Pomme de Reinette et pomme d'Api
tapis tapis gris

Annule ton histoire d'IMPOTS
Ou je te donne un coup de marteau.
BOUM...

Si tu refuses la FAUCILLE* c'est pour bientôt

Houcine Abbassi: les ouvriers sont déjà fauchés

Dr. Jamel Tazarki
| 14-11-2016 10:22
Je vous donne un exemple de deux principes de l'économie chinoise:
1) ne jamais acquérir une technologie semblable à celle que l'on a déjà dans notre pays
2) La technologie importée devrait permettre de fabriquer des produits ayant des effets socio-économiques positifs à l'intérieur de notre pays et ayant aussi une compétitivité sur le marché international.

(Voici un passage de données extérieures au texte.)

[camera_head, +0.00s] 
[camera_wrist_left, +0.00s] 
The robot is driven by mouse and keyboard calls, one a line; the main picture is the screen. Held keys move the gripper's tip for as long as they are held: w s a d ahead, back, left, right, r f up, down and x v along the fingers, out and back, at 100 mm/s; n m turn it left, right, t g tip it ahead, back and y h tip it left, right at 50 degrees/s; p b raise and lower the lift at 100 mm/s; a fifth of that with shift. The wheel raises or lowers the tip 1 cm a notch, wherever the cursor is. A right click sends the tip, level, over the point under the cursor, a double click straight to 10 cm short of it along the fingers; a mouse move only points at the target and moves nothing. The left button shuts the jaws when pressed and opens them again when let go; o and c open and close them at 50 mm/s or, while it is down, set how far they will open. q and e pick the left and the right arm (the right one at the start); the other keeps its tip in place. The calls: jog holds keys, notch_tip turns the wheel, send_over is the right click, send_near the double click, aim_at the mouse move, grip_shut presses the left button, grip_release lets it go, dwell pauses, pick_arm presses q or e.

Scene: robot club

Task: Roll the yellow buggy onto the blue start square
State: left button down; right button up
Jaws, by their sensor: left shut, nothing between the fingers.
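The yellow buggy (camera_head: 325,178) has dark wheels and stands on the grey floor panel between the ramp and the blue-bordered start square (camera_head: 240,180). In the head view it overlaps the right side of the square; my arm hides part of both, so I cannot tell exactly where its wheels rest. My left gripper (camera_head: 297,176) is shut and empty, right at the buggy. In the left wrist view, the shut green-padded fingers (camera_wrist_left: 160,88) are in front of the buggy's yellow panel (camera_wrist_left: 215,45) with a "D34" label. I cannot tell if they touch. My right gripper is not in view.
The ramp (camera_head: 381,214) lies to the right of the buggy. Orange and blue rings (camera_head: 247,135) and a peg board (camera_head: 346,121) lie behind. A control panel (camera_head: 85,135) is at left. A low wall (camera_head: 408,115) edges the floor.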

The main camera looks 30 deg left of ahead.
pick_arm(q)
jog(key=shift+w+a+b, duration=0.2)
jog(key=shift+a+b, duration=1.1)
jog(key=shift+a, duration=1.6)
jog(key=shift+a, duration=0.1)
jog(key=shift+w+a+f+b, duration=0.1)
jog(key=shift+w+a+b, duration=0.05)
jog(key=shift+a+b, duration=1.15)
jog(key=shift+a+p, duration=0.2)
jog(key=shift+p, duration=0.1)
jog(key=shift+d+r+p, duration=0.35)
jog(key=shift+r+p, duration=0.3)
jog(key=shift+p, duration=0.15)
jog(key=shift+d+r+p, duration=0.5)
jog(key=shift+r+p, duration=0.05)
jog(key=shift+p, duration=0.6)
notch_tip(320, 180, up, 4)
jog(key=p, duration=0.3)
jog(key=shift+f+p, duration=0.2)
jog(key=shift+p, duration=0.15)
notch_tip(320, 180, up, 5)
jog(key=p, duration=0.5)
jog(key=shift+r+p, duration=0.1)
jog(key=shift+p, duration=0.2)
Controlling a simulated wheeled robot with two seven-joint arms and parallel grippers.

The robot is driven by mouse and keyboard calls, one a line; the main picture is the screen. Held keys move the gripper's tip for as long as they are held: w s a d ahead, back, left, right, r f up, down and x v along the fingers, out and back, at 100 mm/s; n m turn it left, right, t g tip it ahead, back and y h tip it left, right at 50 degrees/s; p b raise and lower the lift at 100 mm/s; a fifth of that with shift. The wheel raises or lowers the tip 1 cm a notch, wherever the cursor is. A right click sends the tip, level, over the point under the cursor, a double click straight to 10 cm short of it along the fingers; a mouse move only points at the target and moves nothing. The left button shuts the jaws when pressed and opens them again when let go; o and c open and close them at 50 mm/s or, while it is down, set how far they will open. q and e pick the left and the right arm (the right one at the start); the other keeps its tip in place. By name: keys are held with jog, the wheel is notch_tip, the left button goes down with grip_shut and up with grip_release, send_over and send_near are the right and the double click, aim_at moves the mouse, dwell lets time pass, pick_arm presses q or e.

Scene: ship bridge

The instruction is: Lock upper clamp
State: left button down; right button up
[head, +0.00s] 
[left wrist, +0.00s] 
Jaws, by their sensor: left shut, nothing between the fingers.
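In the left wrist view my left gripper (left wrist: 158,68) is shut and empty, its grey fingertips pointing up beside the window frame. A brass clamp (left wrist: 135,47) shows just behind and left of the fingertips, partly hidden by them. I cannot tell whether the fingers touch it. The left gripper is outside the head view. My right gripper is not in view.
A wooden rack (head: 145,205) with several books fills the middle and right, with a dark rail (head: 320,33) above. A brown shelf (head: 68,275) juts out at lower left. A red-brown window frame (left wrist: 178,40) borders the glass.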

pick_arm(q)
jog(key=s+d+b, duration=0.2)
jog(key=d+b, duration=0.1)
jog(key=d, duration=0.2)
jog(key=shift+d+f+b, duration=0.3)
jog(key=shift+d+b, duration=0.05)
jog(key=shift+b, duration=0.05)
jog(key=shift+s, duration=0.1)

Je vous laisse le soin de tirer des conclusions utiles de ces deux principes.

Très Cordialement

Jamel

PS: Je suis mathématicien et j'ai besoin ainsi d'un système formel qui fonctionne selon des règles et des principes bien définis.

Dr. Jamel Tazarki
| 14-11-2016 09:12
Ce qui fait qu'orange Tunisie appartient à 49% à une société étrangère française et appartenaient à 51% à la l'oligarchie tunisienne (le groupe Mabrouk). Les 51% ont été confisqués pour des raisons raisonnables et convaincantes après 2011 par l'Etat tunisien.


afin de se servir encore plus et à la source!

Dr. Jamel Tazarki
| 14-11-2016 08:57
Mon commentaire intitulé "@Mr. Nabil Ben Azouz" est plutôt pour l'article de Mr. Nabil Ben Azouz sur le lien http suivant:
http://www.businessnews.com.tn/Donald-Trump-est-de-Gauche-!,526,68291,3

Pourriez-vous s.v.p. le placer là où il devrait être placé. C'était une faute d'inattention de ma part.
Avec mes remerciements anticipés!

Très Cordialement

Jamel Tazarki

B.N : Veuillez le renvoyer sous le bon article, merci pour votre compréhension.

Bab ezzira
| 14-11-2016 08:48
La France, premier partenaire, client et fournisseur de la Tunisie, premier donateur, premier investisseur en Tunisie QU'ATTENDRE DE PLUS ???? PEUT ETRE LE RETOUR DE LA COLONISATION ????
Quand les riches Tunisiens refusent de payer leurs impôts à l'Etat Tunisien VOUS VOULEZ QUE LE CONTRIBUABLE FRANÇAIS LE FAIT A LEURS PLACE ????
Jeunes, on nous a appris la valeur du travail et à mépriser ceux qui se jettent sur la solidarité (Rami rouhou attadhamen) mais on assiste depuis quelques années à l'honneur de se jeter sur la solidarité au niveau interne et maintenant au niveau externe.
Non messieurs, on ne fait pas le riche qu'on est pauvre. On ne distribue pas l'argent GRATUITEMENT quand on l'a pas pour faire plaisir à l'UGTT ou au couple bâtard islamo-communiste, puis pour aller l'emprunter au prix fort au risque de nous ramener la colonisation comme l'a fait MUSTAPHA KHAZNADAR : Aux pseudo syndicalistes qui se prétendent être les fils de HACHED, je dirai vous n'etes que des fils de ******(autocensure) Hached, le martyr a offert sa vie pour nous donner la liberté et l'indépendance alors que vous grâce à votre merde VOUS NOUS RAMENEZ LE COLONIALISME.